PROBLEM REQUIREMENTS:
Reproduce, word for word, only the lines from the one containing "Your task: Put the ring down" through the one containing "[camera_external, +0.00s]", both included.

SUPPLIED RECORDS:

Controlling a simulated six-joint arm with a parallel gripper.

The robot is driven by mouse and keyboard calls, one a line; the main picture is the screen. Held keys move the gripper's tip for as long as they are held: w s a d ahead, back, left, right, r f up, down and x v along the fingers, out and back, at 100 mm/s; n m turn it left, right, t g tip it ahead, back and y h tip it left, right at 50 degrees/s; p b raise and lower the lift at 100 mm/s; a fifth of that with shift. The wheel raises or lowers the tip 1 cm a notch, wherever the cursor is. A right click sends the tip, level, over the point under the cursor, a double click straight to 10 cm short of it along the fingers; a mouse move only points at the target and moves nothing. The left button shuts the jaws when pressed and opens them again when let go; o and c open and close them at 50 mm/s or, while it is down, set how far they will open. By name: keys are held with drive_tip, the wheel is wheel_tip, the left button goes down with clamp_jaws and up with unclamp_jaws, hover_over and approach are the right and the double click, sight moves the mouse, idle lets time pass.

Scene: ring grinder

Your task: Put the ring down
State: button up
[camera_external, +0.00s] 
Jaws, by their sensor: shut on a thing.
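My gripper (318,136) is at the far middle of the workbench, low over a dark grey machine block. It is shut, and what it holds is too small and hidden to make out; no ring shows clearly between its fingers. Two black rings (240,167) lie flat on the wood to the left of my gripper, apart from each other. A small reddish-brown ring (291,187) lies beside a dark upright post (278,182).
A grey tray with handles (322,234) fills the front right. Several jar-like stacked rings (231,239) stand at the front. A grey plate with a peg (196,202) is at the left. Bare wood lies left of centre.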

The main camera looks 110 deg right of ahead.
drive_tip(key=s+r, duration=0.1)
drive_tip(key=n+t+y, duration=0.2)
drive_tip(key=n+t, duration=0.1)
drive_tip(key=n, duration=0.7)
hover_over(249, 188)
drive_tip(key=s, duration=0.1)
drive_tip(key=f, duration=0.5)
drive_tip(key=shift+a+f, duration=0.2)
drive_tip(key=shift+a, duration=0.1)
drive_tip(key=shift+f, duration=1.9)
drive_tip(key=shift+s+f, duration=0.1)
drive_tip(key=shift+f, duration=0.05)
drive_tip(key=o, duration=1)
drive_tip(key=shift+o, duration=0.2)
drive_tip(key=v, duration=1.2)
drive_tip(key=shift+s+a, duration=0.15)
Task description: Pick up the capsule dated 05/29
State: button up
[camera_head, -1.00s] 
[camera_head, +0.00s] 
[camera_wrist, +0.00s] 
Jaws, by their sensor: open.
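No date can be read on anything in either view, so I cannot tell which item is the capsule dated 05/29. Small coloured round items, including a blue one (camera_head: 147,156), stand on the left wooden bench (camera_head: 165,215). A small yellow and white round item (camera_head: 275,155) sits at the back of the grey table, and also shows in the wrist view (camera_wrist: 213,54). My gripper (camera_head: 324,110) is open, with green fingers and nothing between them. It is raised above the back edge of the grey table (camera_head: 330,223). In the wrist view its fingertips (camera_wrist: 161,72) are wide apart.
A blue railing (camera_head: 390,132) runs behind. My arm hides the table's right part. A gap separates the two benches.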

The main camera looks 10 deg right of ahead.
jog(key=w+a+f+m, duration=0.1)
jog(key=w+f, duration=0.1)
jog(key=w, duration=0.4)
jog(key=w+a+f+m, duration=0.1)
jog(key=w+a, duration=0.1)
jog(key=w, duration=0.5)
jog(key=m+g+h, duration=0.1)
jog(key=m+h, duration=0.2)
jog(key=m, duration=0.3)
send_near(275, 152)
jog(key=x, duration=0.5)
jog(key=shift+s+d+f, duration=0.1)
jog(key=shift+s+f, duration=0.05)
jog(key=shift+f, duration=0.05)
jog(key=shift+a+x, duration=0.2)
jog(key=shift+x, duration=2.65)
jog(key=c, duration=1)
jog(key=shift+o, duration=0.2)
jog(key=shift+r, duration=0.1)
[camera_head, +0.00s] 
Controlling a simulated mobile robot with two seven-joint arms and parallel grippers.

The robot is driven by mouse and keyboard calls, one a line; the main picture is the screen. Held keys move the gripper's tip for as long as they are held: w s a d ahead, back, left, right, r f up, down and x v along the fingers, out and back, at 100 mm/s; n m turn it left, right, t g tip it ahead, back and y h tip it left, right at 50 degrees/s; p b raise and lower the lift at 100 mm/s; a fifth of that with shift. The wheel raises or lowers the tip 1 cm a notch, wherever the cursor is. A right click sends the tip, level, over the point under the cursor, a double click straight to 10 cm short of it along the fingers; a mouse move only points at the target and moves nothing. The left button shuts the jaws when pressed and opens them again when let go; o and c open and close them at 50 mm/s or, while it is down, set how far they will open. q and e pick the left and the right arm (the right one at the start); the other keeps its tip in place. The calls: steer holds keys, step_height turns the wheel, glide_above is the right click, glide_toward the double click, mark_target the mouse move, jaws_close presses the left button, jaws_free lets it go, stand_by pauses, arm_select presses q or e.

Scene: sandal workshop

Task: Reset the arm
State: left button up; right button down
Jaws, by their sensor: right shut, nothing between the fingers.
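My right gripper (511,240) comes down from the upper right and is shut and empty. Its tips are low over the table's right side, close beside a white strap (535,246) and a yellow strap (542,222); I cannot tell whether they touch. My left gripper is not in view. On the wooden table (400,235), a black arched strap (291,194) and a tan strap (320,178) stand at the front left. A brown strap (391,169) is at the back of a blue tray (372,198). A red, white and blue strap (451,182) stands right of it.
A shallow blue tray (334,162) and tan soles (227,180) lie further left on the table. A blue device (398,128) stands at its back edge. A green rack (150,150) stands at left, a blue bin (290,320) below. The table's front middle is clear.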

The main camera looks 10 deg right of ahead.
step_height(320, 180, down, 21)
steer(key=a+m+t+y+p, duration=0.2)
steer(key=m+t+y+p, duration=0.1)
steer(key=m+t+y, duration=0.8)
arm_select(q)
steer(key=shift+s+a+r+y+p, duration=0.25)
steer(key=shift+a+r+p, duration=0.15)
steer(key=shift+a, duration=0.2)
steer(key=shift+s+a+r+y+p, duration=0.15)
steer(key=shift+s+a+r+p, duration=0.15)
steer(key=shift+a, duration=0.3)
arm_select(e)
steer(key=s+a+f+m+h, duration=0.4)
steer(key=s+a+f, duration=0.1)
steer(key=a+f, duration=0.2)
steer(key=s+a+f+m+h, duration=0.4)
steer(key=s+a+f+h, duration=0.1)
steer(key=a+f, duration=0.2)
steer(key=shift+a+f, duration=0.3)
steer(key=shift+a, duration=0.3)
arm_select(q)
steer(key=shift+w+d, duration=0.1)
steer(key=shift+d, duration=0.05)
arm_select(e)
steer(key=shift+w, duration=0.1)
---
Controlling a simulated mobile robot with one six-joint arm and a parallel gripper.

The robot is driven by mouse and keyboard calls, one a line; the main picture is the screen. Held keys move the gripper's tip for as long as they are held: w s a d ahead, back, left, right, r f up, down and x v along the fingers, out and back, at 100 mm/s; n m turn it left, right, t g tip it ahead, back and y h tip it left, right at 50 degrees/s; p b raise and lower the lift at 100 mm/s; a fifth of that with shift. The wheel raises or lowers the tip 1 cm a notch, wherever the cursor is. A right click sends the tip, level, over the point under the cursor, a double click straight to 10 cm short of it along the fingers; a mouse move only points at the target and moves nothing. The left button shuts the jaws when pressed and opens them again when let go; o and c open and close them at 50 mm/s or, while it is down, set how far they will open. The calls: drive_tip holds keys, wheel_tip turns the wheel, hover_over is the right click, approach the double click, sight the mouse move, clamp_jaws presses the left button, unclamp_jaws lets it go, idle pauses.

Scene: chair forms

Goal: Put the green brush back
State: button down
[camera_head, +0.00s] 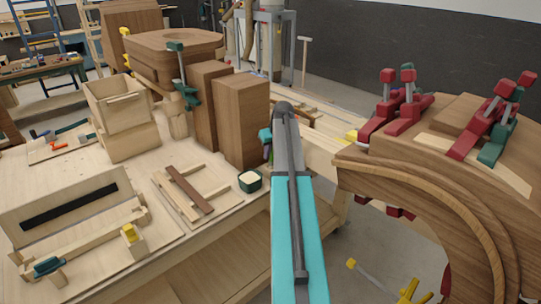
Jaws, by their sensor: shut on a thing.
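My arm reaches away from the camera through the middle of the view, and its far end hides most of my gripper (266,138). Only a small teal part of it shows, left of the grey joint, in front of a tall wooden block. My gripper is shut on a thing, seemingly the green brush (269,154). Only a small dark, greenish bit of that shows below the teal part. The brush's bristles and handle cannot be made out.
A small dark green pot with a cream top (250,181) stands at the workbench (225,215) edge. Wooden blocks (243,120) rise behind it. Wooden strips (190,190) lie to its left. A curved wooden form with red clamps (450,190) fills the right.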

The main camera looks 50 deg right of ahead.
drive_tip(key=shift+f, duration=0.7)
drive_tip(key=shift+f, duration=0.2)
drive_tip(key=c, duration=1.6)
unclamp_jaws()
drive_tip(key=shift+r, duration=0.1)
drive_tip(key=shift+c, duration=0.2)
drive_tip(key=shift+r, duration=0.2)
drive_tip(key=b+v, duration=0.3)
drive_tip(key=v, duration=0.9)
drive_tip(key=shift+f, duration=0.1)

EXERCISE ANSWER:
Your task: Put the ring down
State: button up
[camera_external, +0.00s] 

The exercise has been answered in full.